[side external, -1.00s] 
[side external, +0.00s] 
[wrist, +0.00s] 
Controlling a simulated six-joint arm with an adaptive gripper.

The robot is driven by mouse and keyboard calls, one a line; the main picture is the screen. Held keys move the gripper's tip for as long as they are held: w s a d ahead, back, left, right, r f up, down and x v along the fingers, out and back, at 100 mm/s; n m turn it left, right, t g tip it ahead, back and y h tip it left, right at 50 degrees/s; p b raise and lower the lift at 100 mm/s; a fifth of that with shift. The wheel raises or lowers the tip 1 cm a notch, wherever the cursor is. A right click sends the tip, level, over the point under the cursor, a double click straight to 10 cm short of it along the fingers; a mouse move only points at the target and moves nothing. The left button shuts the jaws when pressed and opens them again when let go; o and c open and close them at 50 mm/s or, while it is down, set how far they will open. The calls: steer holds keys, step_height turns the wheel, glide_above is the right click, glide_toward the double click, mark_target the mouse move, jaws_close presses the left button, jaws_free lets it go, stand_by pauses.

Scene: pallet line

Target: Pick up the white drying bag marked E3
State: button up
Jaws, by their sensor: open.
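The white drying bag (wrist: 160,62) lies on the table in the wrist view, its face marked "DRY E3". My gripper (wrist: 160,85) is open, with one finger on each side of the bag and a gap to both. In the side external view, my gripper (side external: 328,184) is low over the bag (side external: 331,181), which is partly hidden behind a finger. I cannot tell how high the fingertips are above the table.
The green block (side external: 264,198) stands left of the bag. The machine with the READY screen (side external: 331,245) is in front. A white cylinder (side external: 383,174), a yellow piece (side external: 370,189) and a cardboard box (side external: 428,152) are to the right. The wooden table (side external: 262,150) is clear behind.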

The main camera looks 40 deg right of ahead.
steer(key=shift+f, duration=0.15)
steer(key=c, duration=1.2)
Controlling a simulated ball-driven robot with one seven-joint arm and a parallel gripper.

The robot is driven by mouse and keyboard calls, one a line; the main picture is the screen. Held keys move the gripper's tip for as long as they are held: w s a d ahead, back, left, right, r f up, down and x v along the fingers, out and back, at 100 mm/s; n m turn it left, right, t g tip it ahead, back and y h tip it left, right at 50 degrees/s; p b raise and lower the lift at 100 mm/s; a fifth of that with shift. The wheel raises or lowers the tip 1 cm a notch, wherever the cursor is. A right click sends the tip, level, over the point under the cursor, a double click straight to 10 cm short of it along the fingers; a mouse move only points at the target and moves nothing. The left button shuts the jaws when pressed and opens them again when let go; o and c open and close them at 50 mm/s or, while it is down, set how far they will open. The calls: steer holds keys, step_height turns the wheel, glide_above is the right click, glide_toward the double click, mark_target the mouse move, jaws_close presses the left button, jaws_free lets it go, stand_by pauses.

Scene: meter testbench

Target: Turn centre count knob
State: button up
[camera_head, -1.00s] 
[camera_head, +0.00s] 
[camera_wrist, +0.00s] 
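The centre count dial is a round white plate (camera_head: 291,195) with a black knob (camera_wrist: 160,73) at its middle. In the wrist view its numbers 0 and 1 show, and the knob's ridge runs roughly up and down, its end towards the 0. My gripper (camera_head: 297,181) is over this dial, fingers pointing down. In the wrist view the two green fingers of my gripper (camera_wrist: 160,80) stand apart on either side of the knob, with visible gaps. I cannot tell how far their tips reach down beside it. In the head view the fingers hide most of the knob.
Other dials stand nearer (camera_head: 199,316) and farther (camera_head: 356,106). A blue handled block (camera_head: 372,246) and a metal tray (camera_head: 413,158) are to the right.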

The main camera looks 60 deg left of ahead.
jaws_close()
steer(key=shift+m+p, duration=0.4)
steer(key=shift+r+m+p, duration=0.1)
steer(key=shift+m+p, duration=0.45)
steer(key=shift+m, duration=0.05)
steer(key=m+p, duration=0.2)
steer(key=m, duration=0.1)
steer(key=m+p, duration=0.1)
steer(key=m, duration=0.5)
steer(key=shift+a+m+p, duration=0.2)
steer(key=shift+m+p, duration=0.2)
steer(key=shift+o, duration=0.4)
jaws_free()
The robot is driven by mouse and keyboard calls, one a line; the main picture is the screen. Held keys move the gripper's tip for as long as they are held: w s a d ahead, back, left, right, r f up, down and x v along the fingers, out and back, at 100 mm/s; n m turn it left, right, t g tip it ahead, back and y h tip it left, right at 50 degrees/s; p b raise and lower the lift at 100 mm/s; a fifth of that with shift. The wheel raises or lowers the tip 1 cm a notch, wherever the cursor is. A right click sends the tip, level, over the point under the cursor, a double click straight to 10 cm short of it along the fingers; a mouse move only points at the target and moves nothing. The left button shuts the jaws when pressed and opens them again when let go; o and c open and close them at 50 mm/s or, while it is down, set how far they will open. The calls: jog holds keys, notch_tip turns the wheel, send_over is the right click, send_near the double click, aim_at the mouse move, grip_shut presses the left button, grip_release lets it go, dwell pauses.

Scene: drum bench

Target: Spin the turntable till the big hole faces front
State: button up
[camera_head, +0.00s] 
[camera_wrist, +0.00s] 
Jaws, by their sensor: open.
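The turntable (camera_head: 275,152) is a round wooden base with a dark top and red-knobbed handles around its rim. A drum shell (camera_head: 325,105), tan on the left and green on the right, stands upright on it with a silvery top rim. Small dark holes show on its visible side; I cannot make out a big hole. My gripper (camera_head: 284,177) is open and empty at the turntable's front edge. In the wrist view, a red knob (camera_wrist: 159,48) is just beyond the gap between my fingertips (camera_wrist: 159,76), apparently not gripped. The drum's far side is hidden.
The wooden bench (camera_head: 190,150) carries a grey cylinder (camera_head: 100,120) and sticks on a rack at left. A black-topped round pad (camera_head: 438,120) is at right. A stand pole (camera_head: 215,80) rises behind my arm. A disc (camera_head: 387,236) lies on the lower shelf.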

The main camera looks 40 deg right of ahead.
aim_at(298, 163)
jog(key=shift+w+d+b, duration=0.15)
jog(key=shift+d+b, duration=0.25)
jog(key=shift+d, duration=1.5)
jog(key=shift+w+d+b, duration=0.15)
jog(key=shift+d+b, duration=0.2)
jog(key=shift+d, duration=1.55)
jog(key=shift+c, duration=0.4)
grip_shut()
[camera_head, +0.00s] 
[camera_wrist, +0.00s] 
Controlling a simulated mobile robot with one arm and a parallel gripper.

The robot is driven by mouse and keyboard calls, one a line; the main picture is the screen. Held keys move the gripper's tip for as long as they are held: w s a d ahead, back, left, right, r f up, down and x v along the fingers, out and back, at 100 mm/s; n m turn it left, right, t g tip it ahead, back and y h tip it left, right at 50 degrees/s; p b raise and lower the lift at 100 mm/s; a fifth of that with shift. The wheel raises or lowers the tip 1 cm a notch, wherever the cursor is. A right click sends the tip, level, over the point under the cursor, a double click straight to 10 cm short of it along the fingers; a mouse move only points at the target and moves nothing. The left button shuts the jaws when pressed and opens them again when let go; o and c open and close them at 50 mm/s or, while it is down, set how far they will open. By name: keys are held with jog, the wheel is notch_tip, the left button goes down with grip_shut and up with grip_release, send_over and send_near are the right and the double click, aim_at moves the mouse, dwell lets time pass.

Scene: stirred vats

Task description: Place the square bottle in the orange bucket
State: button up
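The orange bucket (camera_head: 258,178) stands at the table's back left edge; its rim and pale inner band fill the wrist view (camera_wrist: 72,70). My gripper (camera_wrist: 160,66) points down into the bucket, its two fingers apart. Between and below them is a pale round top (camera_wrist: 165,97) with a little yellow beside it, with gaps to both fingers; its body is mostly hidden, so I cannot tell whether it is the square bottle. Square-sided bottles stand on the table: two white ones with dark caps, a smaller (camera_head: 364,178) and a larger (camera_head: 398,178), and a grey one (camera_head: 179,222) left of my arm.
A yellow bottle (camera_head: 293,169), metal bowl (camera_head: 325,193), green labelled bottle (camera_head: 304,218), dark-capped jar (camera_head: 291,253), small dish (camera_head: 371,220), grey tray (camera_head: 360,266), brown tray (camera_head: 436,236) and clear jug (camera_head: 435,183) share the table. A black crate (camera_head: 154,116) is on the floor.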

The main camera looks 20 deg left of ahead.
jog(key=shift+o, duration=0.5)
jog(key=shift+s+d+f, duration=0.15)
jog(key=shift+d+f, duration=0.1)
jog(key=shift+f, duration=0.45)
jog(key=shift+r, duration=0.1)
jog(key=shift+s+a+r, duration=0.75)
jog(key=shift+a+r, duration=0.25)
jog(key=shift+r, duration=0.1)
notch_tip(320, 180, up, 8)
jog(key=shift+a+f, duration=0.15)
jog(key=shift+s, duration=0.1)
======
- **Stated task**: Take every line that includes the string "joint" and copy it.

- **Exercise answer**:
Controlling a simulated six-joint arm with an adaptive gripper.
Controlling a simulated ball-driven robot with one seven-joint arm and a parallel gripper.

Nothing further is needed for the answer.